Um onze titular

OPINIÃO19.07.202206:30

Talvez não exista um consenso sobre o que é exatamente a mística benfiquista, mas toda a gente reconhece quando a vê

É sabido que o plantel ainda não está fechado e que muito daquilo que pode acontecer nas próximas semanas determinará o sucesso ou o insucesso de uma espécie de ano zero num clube em que esse conceito não é tolerado. É também verdade que a equipa ainda não teve testes suficientes, ou suficientemente exigentes, para que consigamos tirar conclusões definitivas. Mas, evitando afirmações excessivamente categóricas, parece-me que estamos a assistir a qualquer coisa diferente nesta equipa. Os novos jogadores prometem acrescentar muito ao onze, mas não me parece que se trate apenas de uma questão de reforços, até porque continuam a faltar peças para um onze titular em linha com as possibilidades financeiras do clube, e à altura das suas ambições desportivas. A diferença está nas poucas semanas de trabalho conduzido por Roger Schmidt e pela sua equipa técnica.

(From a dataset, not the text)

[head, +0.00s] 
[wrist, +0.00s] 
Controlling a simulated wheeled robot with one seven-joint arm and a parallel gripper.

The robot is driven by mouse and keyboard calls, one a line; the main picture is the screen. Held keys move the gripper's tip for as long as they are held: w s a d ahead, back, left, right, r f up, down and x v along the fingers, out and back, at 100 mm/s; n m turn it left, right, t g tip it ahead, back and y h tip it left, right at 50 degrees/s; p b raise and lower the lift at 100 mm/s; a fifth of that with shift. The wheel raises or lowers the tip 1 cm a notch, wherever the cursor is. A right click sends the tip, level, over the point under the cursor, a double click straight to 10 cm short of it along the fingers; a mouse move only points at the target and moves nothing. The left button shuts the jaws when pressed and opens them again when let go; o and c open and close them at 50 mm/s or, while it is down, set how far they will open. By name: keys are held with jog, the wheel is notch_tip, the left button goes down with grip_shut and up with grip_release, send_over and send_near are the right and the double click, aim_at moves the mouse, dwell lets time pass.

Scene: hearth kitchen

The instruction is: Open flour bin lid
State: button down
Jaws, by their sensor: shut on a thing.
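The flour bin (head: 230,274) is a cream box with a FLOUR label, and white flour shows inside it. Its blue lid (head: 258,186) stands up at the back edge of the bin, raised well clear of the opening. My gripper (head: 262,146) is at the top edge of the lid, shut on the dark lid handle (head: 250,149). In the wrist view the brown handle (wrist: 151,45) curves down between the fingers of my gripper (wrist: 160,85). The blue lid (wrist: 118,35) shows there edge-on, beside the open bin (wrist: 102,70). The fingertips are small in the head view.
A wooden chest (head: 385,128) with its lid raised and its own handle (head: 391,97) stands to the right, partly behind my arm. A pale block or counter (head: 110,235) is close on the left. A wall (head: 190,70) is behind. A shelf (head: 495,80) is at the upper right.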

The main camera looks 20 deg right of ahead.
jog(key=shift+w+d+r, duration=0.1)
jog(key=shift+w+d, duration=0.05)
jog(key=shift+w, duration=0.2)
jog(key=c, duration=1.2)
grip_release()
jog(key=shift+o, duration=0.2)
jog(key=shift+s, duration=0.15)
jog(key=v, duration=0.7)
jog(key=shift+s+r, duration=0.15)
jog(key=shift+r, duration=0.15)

Aconteça o que acontecer, já tivemos um cheirinho daquilo que é habitualmente o melhor das equipas de Schmidt: uma dimensão física como há muito não se via por aqui, níveis de intensidade elevados e constantes ao longo dos 90 minutos, e novos executantes que parecem ter chegado para fazer a diferença, obedecendo ao coletivo sem anularem as suas capacidades individuais. Ah, e alguns executantes antigos que parecem novos. Em suma, são poucas semanas e apenas um par de jogos, mas qualquer receio de que as ideias não passassem facilmente cai por terra quando se vê tantos sinais de mudança em tão pouco tempo. Essa transformação encarna numa ideia de jogo ambiciosa e entusiasmante, que acontece no relvado à vista de todos sem que o treinador tenha necessidade de a explicar demoradamente (outra mudança refrescante). Não me lembro de quase nada dito por Roger Schmidt desde que chegou, e ainda bem. Aquilo que vi até agora fala a tal linguagem universal e essa os adeptos entendem lindamente. Ainda que tenha sido breve e apenas em jogos de preparação, voltámos a jogar à bola. Não tenho a mais pequena dúvida de que a esmagadora maioria dos benfiquistas viu isso. É um começo.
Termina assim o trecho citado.